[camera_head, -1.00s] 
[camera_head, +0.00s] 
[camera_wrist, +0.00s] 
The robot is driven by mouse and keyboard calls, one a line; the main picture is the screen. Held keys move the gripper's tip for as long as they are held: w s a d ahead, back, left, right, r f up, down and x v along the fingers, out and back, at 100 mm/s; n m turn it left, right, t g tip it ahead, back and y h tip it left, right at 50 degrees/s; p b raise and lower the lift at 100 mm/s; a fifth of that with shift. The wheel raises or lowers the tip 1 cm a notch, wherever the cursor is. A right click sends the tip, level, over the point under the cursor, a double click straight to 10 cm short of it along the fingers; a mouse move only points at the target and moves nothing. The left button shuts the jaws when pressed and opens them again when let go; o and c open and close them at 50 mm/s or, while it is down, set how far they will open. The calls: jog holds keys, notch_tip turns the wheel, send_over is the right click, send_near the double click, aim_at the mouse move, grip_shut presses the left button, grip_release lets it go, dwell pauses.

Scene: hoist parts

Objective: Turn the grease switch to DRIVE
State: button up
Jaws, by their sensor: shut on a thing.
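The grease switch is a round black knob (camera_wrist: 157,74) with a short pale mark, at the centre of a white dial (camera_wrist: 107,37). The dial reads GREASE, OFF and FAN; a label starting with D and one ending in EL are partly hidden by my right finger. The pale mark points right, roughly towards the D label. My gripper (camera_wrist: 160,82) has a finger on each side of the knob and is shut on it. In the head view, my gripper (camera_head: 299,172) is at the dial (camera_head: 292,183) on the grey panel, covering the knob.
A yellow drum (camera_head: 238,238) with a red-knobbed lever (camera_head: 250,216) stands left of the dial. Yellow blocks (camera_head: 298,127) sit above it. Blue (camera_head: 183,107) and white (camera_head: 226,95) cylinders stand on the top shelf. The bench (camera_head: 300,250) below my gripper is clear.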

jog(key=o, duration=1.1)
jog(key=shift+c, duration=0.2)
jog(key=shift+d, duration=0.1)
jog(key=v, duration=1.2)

| TASK TO COMPLETE |
Each line of the material above must be retyped precisely.

| FULL OUTPUT |
[camera_head, -1.00s] 
[camera_head, +0.00s] 
[camera_wrist, +0.00s] 
The robot is driven by mouse and keyboard calls, one a line; the main picture is the screen. Held keys move the gripper's tip for as long as they are held: w s a d ahead, back, left, right, r f up, down and x v along the fingers, out and back, at 100 mm/s; n m turn it left, right, t g tip it ahead, back and y h tip it left, right at 50 degrees/s; p b raise and lower the lift at 100 mm/s; a fifth of that with shift. The wheel raises or lowers the tip 1 cm a notch, wherever the cursor is. A right click sends the tip, level, over the point under the cursor, a double click straight to 10 cm short of it along the fingers; a mouse move only points at the target and moves nothing. The left button shuts the jaws when pressed and opens them again when let go; o and c open and close them at 50 mm/s or, while it is down, set how far they will open. The calls: jog holds keys, notch_tip turns the wheel, send_over is the right click, send_near the double click, aim_at the mouse move, grip_shut presses the left button, grip_release lets it go, dwell pauses.

Scene: hoist parts

Objective: Turn the grease switch to DRIVE
State: button up
Jaws, by their sensor: shut on a thing.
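The grease switch is a round black knob (camera_wrist: 157,74) with a short pale mark, at the centre of a white dial (camera_wrist: 107,37). The dial reads GREASE, OFF and FAN; a label starting with D and one ending in EL are partly hidden by my right finger. The pale mark points right, roughly towards the D label. My gripper (camera_wrist: 160,82) has a finger on each side of the knob and is shut on it. In the head view, my gripper (camera_head: 299,172) is at the dial (camera_head: 292,183) on the grey panel, covering the knob.
A yellow drum (camera_head: 238,238) with a red-knobbed lever (camera_head: 250,216) stands left of the dial. Yellow blocks (camera_head: 298,127) sit above it. Blue (camera_head: 183,107) and white (camera_head: 226,95) cylinders stand on the top shelf. The bench (camera_head: 300,250) below my gripper is clear.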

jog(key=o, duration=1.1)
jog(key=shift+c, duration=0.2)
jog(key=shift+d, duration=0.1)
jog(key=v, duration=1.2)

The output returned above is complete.